Fixed-income investors have flocked to ‘safe-haven’ bond markets in the wake of the Brexit referendum, but Brandywine Global cautions that these markets may not offer good value for their level of risk.
Speaking to InvestorDaily, Brandywine’s co-director of global macro research and portfolio manager of global macro strategy, Francis Scotland, said many of the so-called safe havens (bonds, gilts, treasuries and similar) still had significant exposure to risk.
“The whole idea of bonds in the developed countries being safe havens seems like a bit of an oxymoron. It seems to us that’s where the risk of a capital loss is greatest – you could easily have a 50 to 75 basis point retrenchment in safe-haven bond yields,” he warned.
Mr Scotland said the “enormous rally” seen in these markets had resulted in prices becoming “incredibly expensive” when compared with emerging market bonds.
“Given how low yields are, and given this propensity for world policy makers to really try to make an effort to get things moving again, we suggest the rewards/risks [are] tilted against bond prices in the developed countries,” he said.

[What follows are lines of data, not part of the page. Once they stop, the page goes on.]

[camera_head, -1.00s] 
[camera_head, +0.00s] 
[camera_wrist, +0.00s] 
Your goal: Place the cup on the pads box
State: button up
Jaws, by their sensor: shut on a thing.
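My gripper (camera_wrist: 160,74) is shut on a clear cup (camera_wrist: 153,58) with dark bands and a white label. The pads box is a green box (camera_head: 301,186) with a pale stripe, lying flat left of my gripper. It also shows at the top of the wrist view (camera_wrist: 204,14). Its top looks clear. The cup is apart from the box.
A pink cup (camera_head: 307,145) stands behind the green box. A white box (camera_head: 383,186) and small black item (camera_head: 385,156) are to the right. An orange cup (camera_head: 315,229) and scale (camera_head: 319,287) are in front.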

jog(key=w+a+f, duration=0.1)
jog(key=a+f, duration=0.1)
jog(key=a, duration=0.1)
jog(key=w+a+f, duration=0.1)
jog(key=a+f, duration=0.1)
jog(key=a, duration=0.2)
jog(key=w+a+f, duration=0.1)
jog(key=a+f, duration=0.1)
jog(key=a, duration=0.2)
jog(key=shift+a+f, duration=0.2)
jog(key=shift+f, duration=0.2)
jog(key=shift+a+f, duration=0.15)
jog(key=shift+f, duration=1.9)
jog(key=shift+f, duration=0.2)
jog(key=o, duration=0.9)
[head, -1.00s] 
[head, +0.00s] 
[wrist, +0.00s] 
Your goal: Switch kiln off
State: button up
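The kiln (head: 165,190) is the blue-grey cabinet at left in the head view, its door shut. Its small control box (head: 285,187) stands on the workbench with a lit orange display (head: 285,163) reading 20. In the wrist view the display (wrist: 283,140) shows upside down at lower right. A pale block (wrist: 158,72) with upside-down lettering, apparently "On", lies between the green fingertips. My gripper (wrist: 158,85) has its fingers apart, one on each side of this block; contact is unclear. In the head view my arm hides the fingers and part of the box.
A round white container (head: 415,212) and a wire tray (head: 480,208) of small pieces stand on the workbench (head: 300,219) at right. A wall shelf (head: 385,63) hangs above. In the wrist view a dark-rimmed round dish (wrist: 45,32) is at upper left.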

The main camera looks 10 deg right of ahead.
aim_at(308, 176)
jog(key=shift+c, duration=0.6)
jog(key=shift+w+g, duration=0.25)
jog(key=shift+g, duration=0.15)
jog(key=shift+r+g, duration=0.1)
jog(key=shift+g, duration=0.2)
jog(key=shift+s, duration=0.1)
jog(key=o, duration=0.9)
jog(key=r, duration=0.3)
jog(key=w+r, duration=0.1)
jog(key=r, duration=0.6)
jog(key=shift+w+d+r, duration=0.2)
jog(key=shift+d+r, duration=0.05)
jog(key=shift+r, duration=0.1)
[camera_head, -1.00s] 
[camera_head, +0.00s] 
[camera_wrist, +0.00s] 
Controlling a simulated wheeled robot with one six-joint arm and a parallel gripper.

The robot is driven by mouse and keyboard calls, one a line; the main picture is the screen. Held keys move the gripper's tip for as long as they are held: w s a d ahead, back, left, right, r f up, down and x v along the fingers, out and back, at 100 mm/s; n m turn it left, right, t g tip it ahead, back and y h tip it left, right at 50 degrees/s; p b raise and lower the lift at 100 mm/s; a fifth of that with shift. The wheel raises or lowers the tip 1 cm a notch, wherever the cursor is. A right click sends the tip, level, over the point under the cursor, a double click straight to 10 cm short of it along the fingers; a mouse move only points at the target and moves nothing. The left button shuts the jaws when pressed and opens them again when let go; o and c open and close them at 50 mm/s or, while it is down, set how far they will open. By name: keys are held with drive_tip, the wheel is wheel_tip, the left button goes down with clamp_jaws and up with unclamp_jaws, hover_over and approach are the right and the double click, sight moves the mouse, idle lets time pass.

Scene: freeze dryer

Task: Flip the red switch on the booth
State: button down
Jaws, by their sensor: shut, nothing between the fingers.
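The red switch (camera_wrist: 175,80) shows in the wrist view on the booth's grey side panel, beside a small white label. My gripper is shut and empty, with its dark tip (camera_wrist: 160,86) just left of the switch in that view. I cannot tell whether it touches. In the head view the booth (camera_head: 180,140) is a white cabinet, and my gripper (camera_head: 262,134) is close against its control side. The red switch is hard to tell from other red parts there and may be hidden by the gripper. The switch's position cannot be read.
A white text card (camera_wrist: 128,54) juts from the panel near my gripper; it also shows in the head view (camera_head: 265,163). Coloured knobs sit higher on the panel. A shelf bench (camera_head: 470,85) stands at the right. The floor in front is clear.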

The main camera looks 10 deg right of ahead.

Emerging market bonds offer more value, Mr Scotland said, noting that an improvement in economic growth would further add to their relative value.
“A better global growth outlook could actually be favourable to some of the markets that people don’t really like in the emerging world,” he said.
Mr Scotland said Australian bonds still offer value, noting that they are “a reasonable investment for the time being”.
“They’re one of the higher yielding bonds in the safe-haven bucket, so to some extent there’s relative value there,” he said.